• [INFORMATION PROVIDED]
════════════════════
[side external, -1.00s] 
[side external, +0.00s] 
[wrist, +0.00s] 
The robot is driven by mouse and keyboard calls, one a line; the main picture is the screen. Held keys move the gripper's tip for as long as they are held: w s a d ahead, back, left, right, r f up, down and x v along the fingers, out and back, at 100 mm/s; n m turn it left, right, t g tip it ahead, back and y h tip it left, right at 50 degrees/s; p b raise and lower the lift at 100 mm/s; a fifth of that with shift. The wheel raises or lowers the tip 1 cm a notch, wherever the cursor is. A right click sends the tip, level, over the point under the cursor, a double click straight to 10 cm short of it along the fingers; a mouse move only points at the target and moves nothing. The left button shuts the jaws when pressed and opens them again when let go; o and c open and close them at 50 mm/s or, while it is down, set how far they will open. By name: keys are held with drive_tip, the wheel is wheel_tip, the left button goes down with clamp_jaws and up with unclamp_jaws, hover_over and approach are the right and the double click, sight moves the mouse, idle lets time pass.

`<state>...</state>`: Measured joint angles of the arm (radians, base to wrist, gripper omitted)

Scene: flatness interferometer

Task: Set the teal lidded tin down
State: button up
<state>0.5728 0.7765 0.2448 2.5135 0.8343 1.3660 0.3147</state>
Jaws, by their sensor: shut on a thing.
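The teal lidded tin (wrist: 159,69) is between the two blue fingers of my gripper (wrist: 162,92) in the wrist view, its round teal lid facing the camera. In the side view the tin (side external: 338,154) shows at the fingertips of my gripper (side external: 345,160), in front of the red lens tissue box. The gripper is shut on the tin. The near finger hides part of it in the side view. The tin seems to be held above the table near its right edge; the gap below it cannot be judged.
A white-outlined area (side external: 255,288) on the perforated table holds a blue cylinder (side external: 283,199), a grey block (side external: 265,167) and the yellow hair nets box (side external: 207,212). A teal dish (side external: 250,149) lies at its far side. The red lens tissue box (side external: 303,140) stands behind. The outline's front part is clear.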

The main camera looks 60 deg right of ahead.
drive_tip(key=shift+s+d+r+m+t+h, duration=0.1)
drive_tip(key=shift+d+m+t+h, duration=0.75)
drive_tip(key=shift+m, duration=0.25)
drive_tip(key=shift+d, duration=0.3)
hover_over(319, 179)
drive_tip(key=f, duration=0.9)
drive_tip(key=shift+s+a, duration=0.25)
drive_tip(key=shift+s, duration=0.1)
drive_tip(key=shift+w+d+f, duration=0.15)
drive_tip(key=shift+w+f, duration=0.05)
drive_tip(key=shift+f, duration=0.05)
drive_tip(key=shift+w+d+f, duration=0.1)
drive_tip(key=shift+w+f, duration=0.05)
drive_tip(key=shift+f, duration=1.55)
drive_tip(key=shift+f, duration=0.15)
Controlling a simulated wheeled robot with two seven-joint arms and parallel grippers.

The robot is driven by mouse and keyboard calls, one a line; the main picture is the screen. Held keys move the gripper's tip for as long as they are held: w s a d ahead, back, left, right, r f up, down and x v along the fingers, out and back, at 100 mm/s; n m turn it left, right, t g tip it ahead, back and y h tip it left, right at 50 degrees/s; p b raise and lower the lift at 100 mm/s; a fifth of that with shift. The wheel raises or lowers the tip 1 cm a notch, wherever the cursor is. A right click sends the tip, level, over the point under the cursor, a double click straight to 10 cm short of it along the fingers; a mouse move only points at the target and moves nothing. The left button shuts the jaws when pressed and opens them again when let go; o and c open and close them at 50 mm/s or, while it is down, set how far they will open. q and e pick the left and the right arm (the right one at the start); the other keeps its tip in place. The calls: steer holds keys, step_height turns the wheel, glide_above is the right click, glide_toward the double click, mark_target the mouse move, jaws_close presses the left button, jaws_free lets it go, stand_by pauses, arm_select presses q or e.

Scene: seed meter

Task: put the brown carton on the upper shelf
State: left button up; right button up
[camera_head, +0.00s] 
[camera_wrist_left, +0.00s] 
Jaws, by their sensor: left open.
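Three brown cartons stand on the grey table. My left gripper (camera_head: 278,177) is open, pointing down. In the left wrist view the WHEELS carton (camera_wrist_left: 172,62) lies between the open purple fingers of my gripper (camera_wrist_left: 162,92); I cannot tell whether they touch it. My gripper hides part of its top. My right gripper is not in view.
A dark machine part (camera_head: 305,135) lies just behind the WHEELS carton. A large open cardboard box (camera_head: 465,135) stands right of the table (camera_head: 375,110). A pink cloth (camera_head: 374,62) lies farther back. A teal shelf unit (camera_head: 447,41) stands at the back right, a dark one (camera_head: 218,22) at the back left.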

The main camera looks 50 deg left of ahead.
════════════════════
• [WRITTEN REQUEST]
Return the entries in full, keeping every line exactly as it is.

• [RESPONSE TO THIS TASK]
[side external, -1.00s] 
[side external, +0.00s] 
[wrist, +0.00s] 
The robot is driven by mouse and keyboard calls, one a line; the main picture is the screen. Held keys move the gripper's tip for as long as they are held: w s a d ahead, back, left, right, r f up, down and x v along the fingers, out and back, at 100 mm/s; n m turn it left, right, t g tip it ahead, back and y h tip it left, right at 50 degrees/s; p b raise and lower the lift at 100 mm/s; a fifth of that with shift. The wheel raises or lowers the tip 1 cm a notch, wherever the cursor is. A right click sends the tip, level, over the point under the cursor, a double click straight to 10 cm short of it along the fingers; a mouse move only points at the target and moves nothing. The left button shuts the jaws when pressed and opens them again when let go; o and c open and close them at 50 mm/s or, while it is down, set how far they will open. By name: keys are held with drive_tip, the wheel is wheel_tip, the left button goes down with clamp_jaws and up with unclamp_jaws, hover_over and approach are the right and the double click, sight moves the mouse, idle lets time pass.

`<state>...</state>`: Measured joint angles of the arm (radians, base to wrist, gripper omitted)

Scene: flatness interferometer

Task: Set the teal lidded tin down
State: button up
<state>0.5728 0.7765 0.2448 2.5135 0.8343 1.3660 0.3147</state>
Jaws, by their sensor: shut on a thing.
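The teal lidded tin (wrist: 159,69) is between the two blue fingers of my gripper (wrist: 162,92) in the wrist view, its round teal lid facing the camera. In the side view the tin (side external: 338,154) shows at the fingertips of my gripper (side external: 345,160), in front of the red lens tissue box. The gripper is shut on the tin. The near finger hides part of it in the side view. The tin seems to be held above the table near its right edge; the gap below it cannot be judged.
A white-outlined area (side external: 255,288) on the perforated table holds a blue cylinder (side external: 283,199), a grey block (side external: 265,167) and the yellow hair nets box (side external: 207,212). A teal dish (side external: 250,149) lies at its far side. The red lens tissue box (side external: 303,140) stands behind. The outline's front part is clear.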

The main camera looks 60 deg right of ahead.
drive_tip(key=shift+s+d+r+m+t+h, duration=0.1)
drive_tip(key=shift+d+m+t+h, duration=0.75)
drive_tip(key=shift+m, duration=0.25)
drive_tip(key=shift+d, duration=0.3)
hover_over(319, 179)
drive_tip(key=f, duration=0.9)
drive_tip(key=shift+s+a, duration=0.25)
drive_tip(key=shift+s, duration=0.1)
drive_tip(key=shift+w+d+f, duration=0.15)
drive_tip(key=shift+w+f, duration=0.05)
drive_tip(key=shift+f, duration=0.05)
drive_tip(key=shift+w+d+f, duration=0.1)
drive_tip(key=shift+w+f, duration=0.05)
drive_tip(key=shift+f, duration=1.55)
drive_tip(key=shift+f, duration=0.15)
Controlling a simulated wheeled robot with two seven-joint arms and parallel grippers.

The robot is driven by mouse and keyboard calls, one a line; the main picture is the screen. Held keys move the gripper's tip for as long as they are held: w s a d ahead, back, left, right, r f up, down and x v along the fingers, out and back, at 100 mm/s; n m turn it left, right, t g tip it ahead, back and y h tip it left, right at 50 degrees/s; p b raise and lower the lift at 100 mm/s; a fifth of that with shift. The wheel raises or lowers the tip 1 cm a notch, wherever the cursor is. A right click sends the tip, level, over the point under the cursor, a double click straight to 10 cm short of it along the fingers; a mouse move only points at the target and moves nothing. The left button shuts the jaws when pressed and opens them again when let go; o and c open and close them at 50 mm/s or, while it is down, set how far they will open. q and e pick the left and the right arm (the right one at the start); the other keeps its tip in place. The calls: steer holds keys, step_height turns the wheel, glide_above is the right click, glide_toward the double click, mark_target the mouse move, jaws_close presses the left button, jaws_free lets it go, stand_by pauses, arm_select presses q or e.

Scene: seed meter

Task: put the brown carton on the upper shelf
State: left button up; right button up
[camera_head, +0.00s] 
[camera_wrist_left, +0.00s] 
Jaws, by their sensor: left open.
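Three brown cartons stand on the grey table. My left gripper (camera_head: 278,177) is open, pointing down. In the left wrist view the WHEELS carton (camera_wrist_left: 172,62) lies between the open purple fingers of my gripper (camera_wrist_left: 162,92); I cannot tell whether they touch it. My gripper hides part of its top. My right gripper is not in view.
A dark machine part (camera_head: 305,135) lies just behind the WHEELS carton. A large open cardboard box (camera_head: 465,135) stands right of the table (camera_head: 375,110). A pink cloth (camera_head: 374,62) lies farther back. A teal shelf unit (camera_head: 447,41) stands at the back right, a dark one (camera_head: 218,22) at the back left.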

The main camera looks 50 deg left of ahead.

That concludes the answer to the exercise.